_Instructions for the task_: Return each line containing the string "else".

══ Input records ══

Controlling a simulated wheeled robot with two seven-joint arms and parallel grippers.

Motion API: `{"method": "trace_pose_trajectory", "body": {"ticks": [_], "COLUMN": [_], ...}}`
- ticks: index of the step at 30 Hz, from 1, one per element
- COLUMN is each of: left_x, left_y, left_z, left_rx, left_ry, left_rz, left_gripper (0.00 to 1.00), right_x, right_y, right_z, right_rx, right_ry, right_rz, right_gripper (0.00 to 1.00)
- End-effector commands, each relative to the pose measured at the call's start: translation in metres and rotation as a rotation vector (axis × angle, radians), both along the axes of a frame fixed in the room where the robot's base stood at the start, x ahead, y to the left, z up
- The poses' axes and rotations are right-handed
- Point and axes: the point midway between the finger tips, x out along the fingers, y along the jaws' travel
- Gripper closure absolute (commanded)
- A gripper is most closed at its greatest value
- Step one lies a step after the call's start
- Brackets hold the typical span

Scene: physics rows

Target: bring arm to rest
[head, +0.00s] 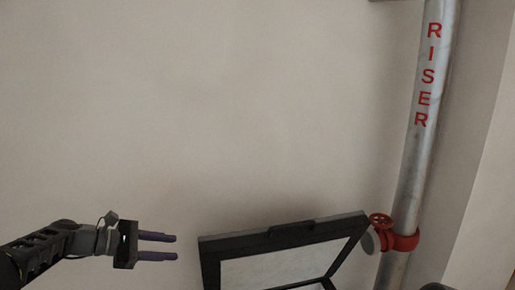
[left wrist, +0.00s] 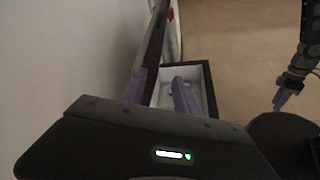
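My left gripper (head: 175,247) reaches in from the left in the head view, with its two purple fingers apart and nothing between them. It is in front of the plain wall, left of a black-framed case lid (head: 290,226) and apart from it in that view. In the left wrist view the same fingers (left wrist: 160,90) are spread, with an open box (left wrist: 208,88) beyond them. My right gripper (left wrist: 280,98) shows at the right of the left wrist view with purple fingers pointing down; their gap is too small to judge.
The box has a dark rim and pale inside, with something small and unclear in it. Bare floor (left wrist: 255,40) lies beyond the box.

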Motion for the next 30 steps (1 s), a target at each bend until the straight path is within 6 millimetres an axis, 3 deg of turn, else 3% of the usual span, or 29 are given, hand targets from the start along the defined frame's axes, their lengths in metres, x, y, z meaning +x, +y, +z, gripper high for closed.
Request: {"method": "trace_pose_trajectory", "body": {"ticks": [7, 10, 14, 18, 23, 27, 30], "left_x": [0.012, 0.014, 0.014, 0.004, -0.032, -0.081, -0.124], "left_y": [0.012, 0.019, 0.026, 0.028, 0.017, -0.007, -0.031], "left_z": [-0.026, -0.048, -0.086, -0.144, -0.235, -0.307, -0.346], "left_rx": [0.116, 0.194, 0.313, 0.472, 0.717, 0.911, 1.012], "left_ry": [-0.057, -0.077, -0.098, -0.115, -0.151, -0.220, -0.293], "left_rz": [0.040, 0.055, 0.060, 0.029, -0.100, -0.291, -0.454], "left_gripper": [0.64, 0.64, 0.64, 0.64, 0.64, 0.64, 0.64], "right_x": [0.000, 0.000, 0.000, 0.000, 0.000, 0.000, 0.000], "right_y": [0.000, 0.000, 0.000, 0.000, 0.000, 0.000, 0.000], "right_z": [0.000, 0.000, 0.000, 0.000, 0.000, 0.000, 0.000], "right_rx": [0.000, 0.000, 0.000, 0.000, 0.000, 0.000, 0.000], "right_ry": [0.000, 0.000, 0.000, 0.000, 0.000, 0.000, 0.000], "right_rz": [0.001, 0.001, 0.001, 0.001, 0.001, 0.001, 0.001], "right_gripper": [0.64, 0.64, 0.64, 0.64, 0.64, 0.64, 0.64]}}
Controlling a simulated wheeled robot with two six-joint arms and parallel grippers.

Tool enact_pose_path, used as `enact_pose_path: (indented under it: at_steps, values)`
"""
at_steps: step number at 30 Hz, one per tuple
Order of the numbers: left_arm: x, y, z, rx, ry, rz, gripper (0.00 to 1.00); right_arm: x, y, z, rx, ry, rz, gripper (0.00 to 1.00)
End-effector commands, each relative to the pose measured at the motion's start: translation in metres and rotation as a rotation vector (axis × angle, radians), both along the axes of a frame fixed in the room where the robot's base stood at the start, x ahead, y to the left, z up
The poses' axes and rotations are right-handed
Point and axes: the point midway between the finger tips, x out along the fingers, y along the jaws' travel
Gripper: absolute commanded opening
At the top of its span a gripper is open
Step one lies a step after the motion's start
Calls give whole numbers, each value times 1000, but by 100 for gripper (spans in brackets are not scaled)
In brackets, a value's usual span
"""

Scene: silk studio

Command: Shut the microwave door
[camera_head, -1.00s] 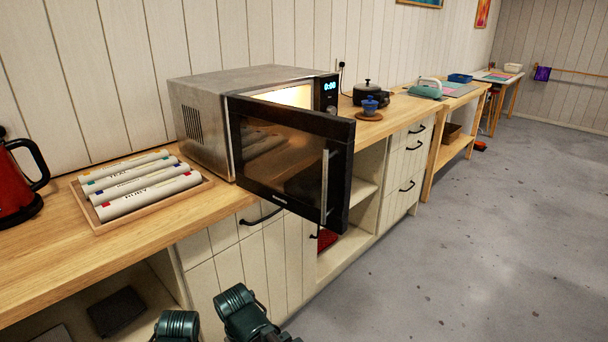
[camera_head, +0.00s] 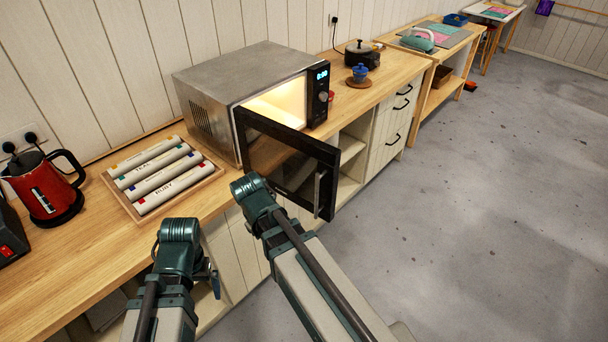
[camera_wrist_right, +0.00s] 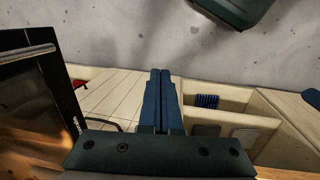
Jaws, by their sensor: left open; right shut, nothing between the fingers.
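The microwave (camera_head: 215,85) stands on the wooden counter with its lit cavity showing. Its dark glass door (camera_head: 280,165) is swung open toward the front, hinged at the left, with a vertical handle (camera_head: 319,192) near its free edge. The door also shows at the left of the right wrist view (camera_wrist_right: 35,105). My left gripper (camera_head: 212,283) is low in front of the counter, mostly hidden by its arm, open and apart from the door. My right gripper (camera_wrist_right: 160,90) is shut and empty, to the right of the door in the wrist view; its arm hides it in the head view.
A tray (camera_head: 217,178) of labelled rolls and a red kettle (camera_head: 45,187) stand left of the microwave. A dark pot (camera_head: 360,55) and a blue lidded jar (camera_head: 360,73) stand to its right. Open shelves and drawers (camera_head: 390,125) lie below.

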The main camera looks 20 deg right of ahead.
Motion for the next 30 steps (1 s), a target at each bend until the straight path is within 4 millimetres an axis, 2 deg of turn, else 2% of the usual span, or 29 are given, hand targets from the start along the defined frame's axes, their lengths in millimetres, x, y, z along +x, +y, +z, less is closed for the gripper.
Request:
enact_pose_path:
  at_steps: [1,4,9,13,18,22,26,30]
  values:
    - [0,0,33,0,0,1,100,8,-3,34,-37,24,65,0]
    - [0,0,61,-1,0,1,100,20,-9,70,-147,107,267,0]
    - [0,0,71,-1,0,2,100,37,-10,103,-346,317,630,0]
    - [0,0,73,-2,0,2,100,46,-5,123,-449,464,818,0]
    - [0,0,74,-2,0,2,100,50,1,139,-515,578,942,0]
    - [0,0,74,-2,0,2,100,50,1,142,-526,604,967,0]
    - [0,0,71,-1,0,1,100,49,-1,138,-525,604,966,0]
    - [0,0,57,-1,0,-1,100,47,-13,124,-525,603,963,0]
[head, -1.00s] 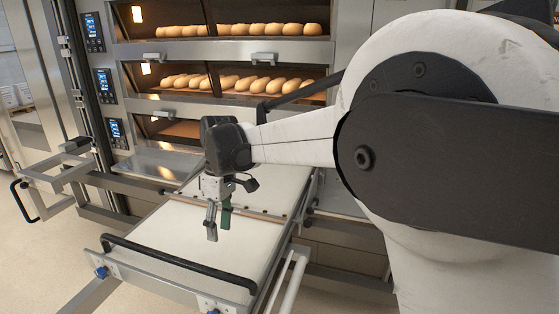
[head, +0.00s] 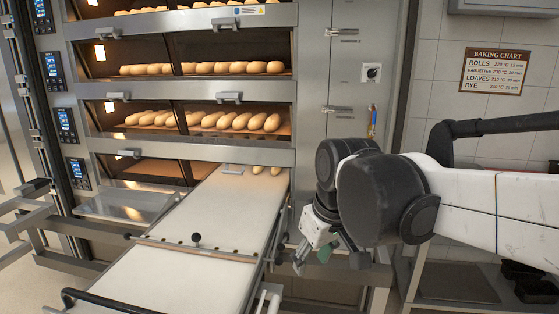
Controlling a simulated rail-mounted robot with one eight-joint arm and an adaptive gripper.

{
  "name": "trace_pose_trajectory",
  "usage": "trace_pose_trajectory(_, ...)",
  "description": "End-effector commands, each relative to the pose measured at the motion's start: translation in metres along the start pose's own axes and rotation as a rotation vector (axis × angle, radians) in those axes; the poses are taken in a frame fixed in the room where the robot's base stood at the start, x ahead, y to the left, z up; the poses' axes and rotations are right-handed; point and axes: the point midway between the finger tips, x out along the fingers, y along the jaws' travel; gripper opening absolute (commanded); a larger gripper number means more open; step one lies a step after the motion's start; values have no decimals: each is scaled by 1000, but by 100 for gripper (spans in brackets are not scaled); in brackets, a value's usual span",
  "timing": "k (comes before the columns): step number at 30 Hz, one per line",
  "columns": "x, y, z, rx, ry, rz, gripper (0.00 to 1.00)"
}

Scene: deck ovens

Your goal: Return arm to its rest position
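My gripper (head: 312,257) hangs at the right of the long white loader belt, beside its edge and in front of the oven's lower right side. Its metal finger and green-padded finger stand apart with nothing between them. My arm's black and white links reach in from the right and cover part of the oven's right side and the wall.
The white loader belt (head: 170,280) runs up to an open lower oven deck, with two loaves (head: 267,170) at its far end. Decks above hold rows of loaves (head: 237,122). A dark-topped shelf (head: 455,283) with black tins (head: 535,290) stands at right.

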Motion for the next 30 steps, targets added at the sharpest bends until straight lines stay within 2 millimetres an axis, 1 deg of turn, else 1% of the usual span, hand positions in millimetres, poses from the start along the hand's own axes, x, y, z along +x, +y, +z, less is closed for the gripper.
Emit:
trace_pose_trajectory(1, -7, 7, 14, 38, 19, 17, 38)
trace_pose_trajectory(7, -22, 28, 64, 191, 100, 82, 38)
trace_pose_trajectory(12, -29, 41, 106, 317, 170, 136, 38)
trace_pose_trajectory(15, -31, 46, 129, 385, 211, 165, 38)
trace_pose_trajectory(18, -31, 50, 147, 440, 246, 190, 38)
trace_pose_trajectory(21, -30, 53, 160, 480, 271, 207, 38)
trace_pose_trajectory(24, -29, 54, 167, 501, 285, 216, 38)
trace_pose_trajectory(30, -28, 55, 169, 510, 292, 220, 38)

═══

_Output of the task_:
Motion for the next 30 steps (1 s), a target at each bend until the straight path is within 6 millimetres an axis, 3 deg of turn, else 3% of the usual span, or 29 are given, hand targets from the start along the defined frame's axes, their lengths in metres, x, y, z meaning +x, +y, +z, gripper high for closed.
Motion for the next 30 steps (1 s), a target at each bend until the straight path is within 4 millimetres an axis, 2 deg of turn, else 2% of the usual span, or 29 are given, hand targets from the start along the defined frame's axes, their lengths in millimetres, x, y, z along +x, +y, +z, less is closed for the gripper.
Motion for the next 30 steps, targets added at the sharpest bends until straight lines stay within 2 millimetres an axis, 1 deg of turn, else 1% of the usual span, hand positions in millimetres, poses from the start along the hand's own axes, x, y, z along +x, +y, +z, less is closed for the gripper.

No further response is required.